Presiden Palestina Rencanakan Pemilu Pertama Setelah 15 Tahun, Warga Tak Yakin Demokrasi Tercapai

RAMALLAH, KOMPAS.com - Warga Palestina tidak yakin pemilihan nasional pertama mereka dalam 15 tahun dapat membawa perubahan lebih baik di negaranya.

Presiden Mahmoud Abbas mengatakan pada Jumat (15/1/2021) bahwa pemilihan parlemen dan presiden akan diadakan pada akhir tahun ini dalam upaya memulihkan perpecahan yang berlangsung lama.

Rival utama pemerintah berkuasa, kelompok militan Hamas, menyambut kabar tersebut, seperti yang dilansir Reuters pada Sabtu (16/1/2021). 

Pengumuman tersebut secara luas dilihat sebagai isyarat yang bertujuan untuk mengundang kesan positif dari presiden terpilih AS Joe Biden.

Sebab, Palestina ingin mengatur ulang hubungan diplomasi dengan AS setelah berada di titik terendah di bawah pemerintahan Donald Trump.

Namun, jajak pendapat pada Desember lalu yang dilakukan oleh Pusat Penelitian Kebijakan dan Survei Palestina menemukan 52 persen warga Palestina berpikir pemilu yang diadakan dalam kondisi sekarang tidak akan adil dan bebas.

Jika Hamas menang, 76 persen pihak Fatah tidak akan menerima hasilnya. Sebaliknya jika Fatah menang, 58 persen yakin Hamas akan menolak kemenangan itu.

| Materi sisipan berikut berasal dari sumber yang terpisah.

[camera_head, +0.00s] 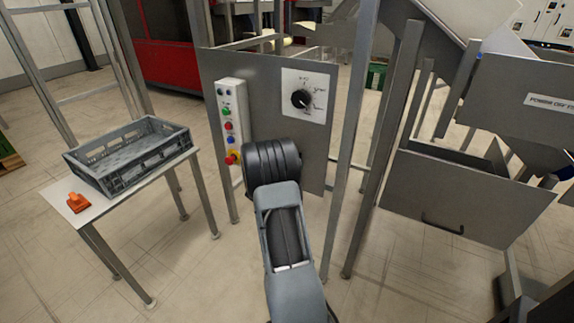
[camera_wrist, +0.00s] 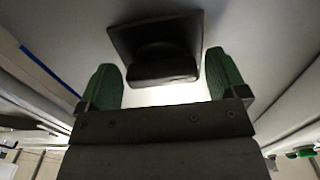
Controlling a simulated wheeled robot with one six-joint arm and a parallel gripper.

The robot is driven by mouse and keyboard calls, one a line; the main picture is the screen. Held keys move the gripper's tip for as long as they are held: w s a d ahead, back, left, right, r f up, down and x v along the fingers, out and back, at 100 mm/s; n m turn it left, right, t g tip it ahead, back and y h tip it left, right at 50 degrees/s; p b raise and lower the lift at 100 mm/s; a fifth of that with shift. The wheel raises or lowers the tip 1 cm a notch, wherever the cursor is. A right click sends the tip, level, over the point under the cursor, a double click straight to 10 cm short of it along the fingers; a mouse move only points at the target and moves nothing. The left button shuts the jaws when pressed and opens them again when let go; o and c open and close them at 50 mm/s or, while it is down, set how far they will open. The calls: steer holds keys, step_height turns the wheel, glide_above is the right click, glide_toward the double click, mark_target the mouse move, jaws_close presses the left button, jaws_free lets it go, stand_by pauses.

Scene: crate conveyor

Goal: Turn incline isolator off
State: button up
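In the wrist view, a black switch-like part (camera_wrist: 157,50) with a square plate and a protruding rounded handle is fixed on a grey surface. I cannot read any marking on it, or its setting. My gripper (camera_wrist: 161,72) is open, with one green finger on each side of the handle. Nothing is clamped, and I cannot tell whether a finger touches it. In the head view, my black wrist (camera_head: 271,165) is in front of the lower part of a grey panel (camera_head: 262,75). It hides my fingers and whatever is behind them.
The panel also bears a round black dial (camera_head: 300,98) on a white plate and a button box (camera_head: 231,120). A table at left holds a grey crate (camera_head: 130,158) and an orange object (camera_head: 78,202).

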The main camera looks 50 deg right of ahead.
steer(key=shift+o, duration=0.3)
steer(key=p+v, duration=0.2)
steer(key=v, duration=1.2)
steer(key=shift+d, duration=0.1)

"Kita telah mengambul langkah tapi, kita masih jalan kami masih panjang," kata analis politik veteran Tepi Barat, Hani al-Masri.

"Hambatan besar tetap ada dan tanpa mengtasi hambatan seluruh operasi pasti gagal," imbuhnya.

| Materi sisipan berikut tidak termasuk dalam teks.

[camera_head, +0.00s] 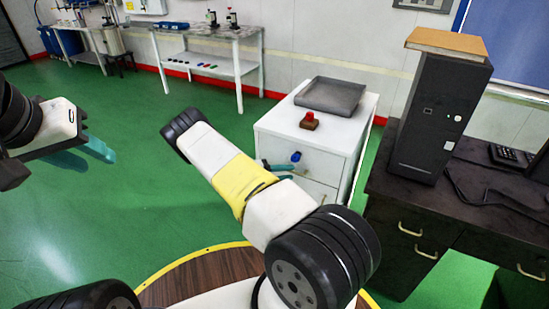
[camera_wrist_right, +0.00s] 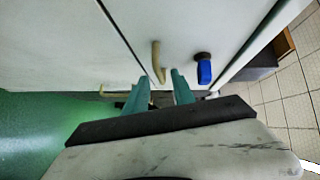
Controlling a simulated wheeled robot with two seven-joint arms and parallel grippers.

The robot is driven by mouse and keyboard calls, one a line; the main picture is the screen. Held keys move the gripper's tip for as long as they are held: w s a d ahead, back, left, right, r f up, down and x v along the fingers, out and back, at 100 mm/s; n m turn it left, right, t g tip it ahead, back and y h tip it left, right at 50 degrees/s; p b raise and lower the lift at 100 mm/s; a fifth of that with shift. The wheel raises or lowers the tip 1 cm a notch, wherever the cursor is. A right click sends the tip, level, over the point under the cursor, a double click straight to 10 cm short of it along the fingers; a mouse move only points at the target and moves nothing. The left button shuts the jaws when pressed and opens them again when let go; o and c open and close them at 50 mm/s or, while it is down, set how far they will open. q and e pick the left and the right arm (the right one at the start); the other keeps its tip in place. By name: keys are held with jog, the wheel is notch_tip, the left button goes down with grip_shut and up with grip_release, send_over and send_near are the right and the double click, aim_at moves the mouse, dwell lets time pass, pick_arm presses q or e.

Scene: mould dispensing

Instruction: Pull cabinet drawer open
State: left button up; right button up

Pengamat Palestina itu mengatakan rintangan itu di antaranya berada di ketidaksepakatan Hamas dan Fatah, yang telah menjadi faksi dominan di bawah Organisasi Pembebasan Palestina.

Saat ini, belum jelas mekanisme apa yang akan digunakan untuk memastikan pemilu yang bebas.

Apakah pihak internasional akan mengambil bagian dan apakah Abbas yang berusia 85 tahun dengan kesehatan yang buruk, akan tetap mencalonkan diri.

Amerika Seriakt, Israel, serta Uni Eropa (UE) kemungkinan akan menolak kesepakatan dengan pemerintah Palestina siapa pun, termasuk Hamas, yang oleh Barat ditetapkan sebagai kelompok teroris.

Sementara, Uni Eropa menyambut baik rencana pemilihan umum itu.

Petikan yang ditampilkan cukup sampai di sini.